January 2015 Phoenix Financial Group Success Stories posted by 941-Help
Business and individuals names have been hidden to protect client privacy.
Mr. Client came on board with Phoenix Financial in the midst of a nightmare situation with an aggressive revenue officer in the Denver IRS office. The client’s business, although it appeared in title to be a sole proprietorship, had been setup years prior as an S-Corporation. Therefore there were several years of missing 1120-S returns, as well as 1040 personal income tax returns. Mr. Client had worked with a prior enrolled agent and a CPA in the Denver area and paid substantial fees, but no progress was ever made on his case.
By the time Phoenix Financial came into contact with Mr. Client, the revenue officer was threatening seizure of the business assets. We filed appeals on the proposed seizure action, and Phoenix assisted the client getting all of the missing tax returns prepared and filed, bringing the business and personal accounts into full filing compliance. Despite the filing compliance, the revenue officer continued to pursue seizure, stating that the business was not viable and would not remain compliant. Phoenix countered these arguments by setting the client up with ADP’s payroll services, strengthening the argument that the business would remain in full compliance in the future.
After several rounds of Collection Due Process and CAP appeals, we were able to save the client’s business from seizure and arrange a formal installment agreement that was affordable for the client. We also negotiated that the personal case be placed into Currently Not Collectible status due to several health issues that the family experienced with Mr. Barnes’ wife and infant children. These resolutions enabled Mr. Barnes to continue to operate his business and provide from his family. The CNC resolution also resulted in the release of a garnishment on Mrs. Barnes’ wages at her place of employment.

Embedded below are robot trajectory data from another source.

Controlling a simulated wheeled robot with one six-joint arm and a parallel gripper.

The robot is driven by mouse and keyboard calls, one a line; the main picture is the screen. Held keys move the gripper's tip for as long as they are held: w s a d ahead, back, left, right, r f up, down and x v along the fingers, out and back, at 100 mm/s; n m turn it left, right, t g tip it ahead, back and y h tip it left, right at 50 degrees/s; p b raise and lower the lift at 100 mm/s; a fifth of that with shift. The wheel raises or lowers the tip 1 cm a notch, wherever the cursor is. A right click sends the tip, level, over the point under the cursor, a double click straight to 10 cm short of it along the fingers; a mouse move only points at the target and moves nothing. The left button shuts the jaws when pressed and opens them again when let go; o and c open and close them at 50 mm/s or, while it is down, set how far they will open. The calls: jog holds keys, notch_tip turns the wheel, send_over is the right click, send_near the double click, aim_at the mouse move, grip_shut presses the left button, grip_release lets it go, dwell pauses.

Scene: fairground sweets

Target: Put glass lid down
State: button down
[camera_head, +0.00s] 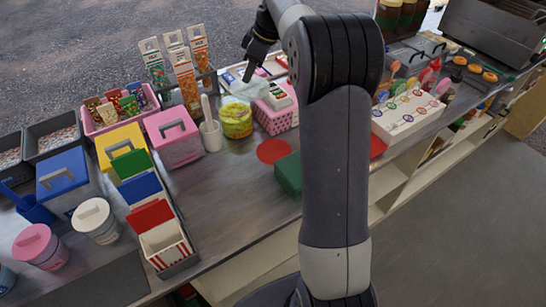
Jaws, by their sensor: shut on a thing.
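My gripper (248,74) is at the top middle, fingers pointing down. It is shut on a pale, see-through thing that looks like the glass lid (246,89). The lid is small here and partly hidden by the fingers. It shows just above and right of a round jar with yellow-green contents (236,121). I cannot tell whether the lid touches the jar or the pink box beside it.
A pink dotted box (275,121) stands right of the jar, and a white pot with a stick (210,136) left. Tall cartons (186,84) stand behind. A red disc (273,151) and green box (288,174) lie in front. Bare counter (225,185) is front left.

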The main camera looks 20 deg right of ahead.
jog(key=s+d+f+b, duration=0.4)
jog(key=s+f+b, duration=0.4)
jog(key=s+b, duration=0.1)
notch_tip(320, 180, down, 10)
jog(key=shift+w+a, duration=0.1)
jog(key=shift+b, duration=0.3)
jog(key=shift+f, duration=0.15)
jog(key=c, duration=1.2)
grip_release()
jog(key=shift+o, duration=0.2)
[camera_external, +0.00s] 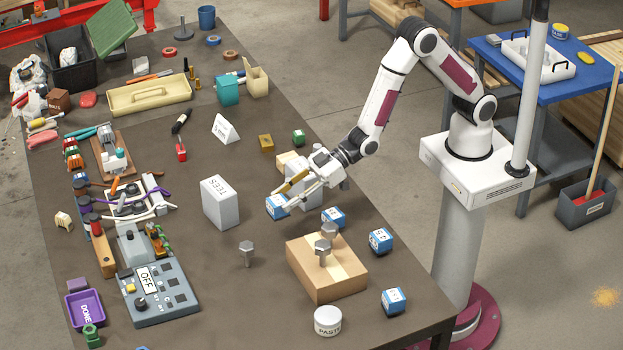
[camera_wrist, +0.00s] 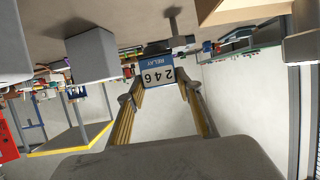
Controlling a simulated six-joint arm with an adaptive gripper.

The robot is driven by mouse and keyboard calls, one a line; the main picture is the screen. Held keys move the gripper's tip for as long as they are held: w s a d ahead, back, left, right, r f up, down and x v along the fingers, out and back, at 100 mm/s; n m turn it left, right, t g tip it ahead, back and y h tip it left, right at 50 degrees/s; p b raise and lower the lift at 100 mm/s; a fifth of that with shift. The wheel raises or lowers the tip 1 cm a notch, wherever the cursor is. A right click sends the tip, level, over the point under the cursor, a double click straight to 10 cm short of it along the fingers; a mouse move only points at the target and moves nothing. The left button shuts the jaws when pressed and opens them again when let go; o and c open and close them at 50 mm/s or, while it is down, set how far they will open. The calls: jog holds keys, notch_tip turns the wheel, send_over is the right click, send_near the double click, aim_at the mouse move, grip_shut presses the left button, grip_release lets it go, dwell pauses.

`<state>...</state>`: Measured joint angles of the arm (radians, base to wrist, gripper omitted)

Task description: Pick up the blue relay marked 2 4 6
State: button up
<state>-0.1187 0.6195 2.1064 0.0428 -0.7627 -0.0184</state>
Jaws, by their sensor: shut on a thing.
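The blue relay marked 2 4 6 (camera_wrist: 156,72) is between my fingertips in the wrist view, its white label facing the camera. In the external view the held blue-and-white relay (camera_external: 277,207) is at the end of my gripper (camera_external: 290,188), left of the other relays. My gripper, with its yellowish fingers, also shows in the wrist view (camera_wrist: 163,90) and is shut on this relay. I cannot tell whether the relay is clear of the table. Other blue relays stand to the right: one close by (camera_external: 333,217), one at the table edge (camera_external: 380,241) and one in front (camera_external: 393,301).
A wooden block (camera_external: 327,277) with metal bolts is in front of my gripper. A grey TEES box (camera_external: 220,203) stands to the left and a white PASTE jar (camera_external: 328,321) at the front. A lone bolt (camera_external: 247,252) stands on bare table (camera_external: 210,255).

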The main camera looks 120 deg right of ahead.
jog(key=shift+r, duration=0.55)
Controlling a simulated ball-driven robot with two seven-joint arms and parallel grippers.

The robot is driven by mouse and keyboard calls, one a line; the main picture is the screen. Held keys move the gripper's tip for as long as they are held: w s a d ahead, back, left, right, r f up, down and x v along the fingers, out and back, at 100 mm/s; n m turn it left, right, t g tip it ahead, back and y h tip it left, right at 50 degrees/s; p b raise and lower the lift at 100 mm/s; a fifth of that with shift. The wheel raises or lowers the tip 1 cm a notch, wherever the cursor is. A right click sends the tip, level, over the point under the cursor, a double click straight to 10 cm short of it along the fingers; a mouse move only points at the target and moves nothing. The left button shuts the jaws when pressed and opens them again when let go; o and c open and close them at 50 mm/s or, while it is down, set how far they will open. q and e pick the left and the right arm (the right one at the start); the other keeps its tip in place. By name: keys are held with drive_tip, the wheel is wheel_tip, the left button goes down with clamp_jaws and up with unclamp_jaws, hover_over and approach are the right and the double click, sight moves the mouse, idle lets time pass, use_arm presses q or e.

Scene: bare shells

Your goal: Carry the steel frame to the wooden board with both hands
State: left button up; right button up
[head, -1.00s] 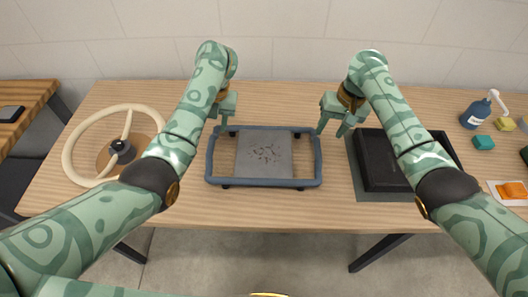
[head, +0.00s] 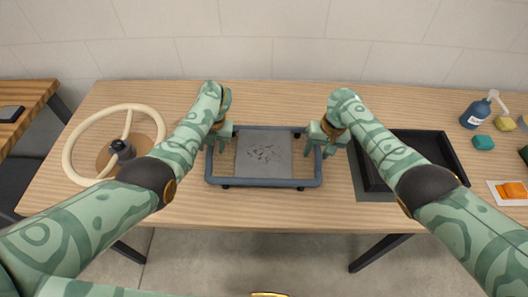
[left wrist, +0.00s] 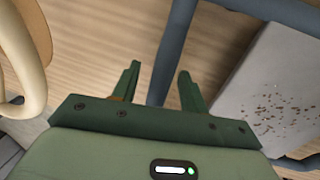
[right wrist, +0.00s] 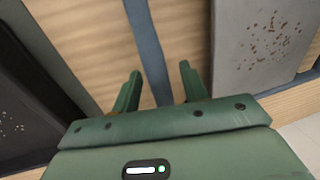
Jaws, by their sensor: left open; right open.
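The steel frame (head: 262,183) is a blue-grey rectangular rim on short dark feet, standing on the table around a grey speckled plate (head: 262,152). My left gripper (head: 218,150) is open at its left end bar; in the left wrist view that bar (left wrist: 172,55) runs between the open fingers (left wrist: 157,80). My right gripper (head: 318,152) is open at the right end bar; in the right wrist view that bar (right wrist: 146,40) also runs between the fingers (right wrist: 158,82). I cannot tell whether the fingers touch the bars. A round brown wooden piece (head: 145,146) lies inside a cream ring; I cannot tell if it is the board.
The cream ring (head: 68,150) with a dark hub lies left of the frame. A black tray (head: 445,150) on a dark mat (head: 375,196) lies close on the right. A blue pump bottle (head: 474,114) and small coloured blocks stand far right. Table front is clear.

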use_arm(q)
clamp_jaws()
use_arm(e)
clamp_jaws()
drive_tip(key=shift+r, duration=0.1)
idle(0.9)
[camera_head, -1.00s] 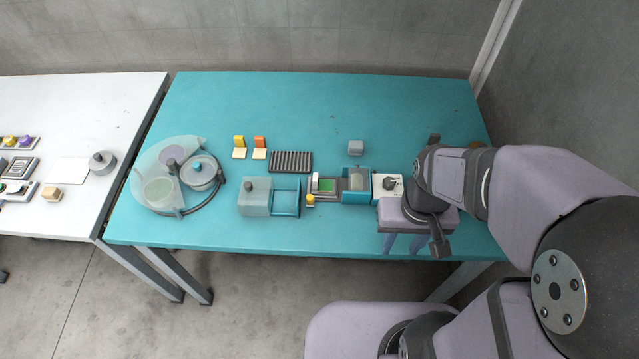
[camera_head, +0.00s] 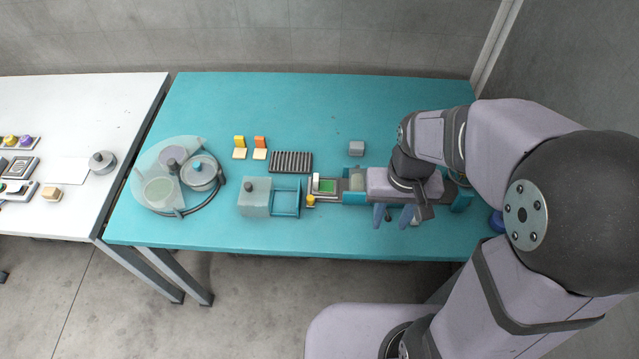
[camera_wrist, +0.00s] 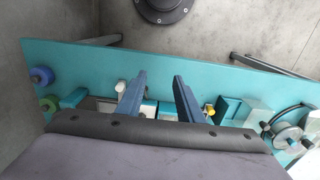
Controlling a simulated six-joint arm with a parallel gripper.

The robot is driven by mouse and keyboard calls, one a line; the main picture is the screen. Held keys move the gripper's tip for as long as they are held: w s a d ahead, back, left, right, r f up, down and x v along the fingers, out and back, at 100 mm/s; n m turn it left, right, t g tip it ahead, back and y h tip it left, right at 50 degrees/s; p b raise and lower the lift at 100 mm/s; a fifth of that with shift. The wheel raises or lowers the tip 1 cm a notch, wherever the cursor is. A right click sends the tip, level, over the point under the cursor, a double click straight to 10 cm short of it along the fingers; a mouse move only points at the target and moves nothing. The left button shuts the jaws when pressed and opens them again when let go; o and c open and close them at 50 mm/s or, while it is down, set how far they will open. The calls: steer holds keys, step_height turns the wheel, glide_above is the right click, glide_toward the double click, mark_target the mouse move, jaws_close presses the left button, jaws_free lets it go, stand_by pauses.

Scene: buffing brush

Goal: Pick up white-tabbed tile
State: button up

Client, Inc. had been in IRS collections for 941 payroll taxes for several months. Mr. Client and his business partner had both been assessed with the IRS Trust Fund Recovery Penalty, which made them personally responsible for the employee portion of the 941 taxes owed. To complicate matters, Mr. Client also was recently divorced. During the splitting of assets, it was agreed that the client’s ex-wife would refinance their jointly purchased residence, and pay him $70,000 to cover his share of the equity in the home. Right before the client hired Phoenix Financial Group, the IRS moved forward and filed a personal tax lien against Mr. Client, which attached to the residence and caused the ex-wife’s refinance to be cancelled.
By expediting the submission of Form 14135 – Application for Certificate of Discharge of Property From Federal Tax Lien – and aggressively following up on the submission, PFG was able to make arrangements with the IRS lien advisory unit to have the government agree to withdrawal the Federal Tax lien in exchange for Mr. Client’s share of the equity from his home. The urgency of the situation was also indicated to the Taxpayer Advocate Service, which helped to initiate contact directly with the assigned lien officers, and expedite the case despite the lien desk’s first-come, first-serve approach.
This resolution not only allowed Mr. Client to use his home equity to make a substantial payment toward his trust fund tax liability, but it satisfied the lenders and underwriters associated with the transaction, and resulted in the ex-wife being able to move forward with full ownership of the home without any Federal Tax lien concerns. This was a win for all parties involved.
Mr. Client’s corporation was also able to reach an agreement with IRS appeals for a formal installment agreement to address the remainder of the unpaid 941 taxes.
Client accrued tax liability on two businesses in the amount of $70,000. Business closed and Revenue Officer filed transferee liens for $70 against a property she owned personally but which the business rented from her because the mortgage payments were being made directly from the business accounts. Revenue Officer was getting ready to seize the building.
Enrolled Agent fought the transferee lien filing based on the fact that she claimed the income as rental income on her 1040 returns and won. All transferee liens were released.
Enrolled Agent successfully negotiated $16,847 in late filing, late payment and failure to deposit penalties abated for 12/2007 – 9/2008 due to death in the family that caused an undue hardship.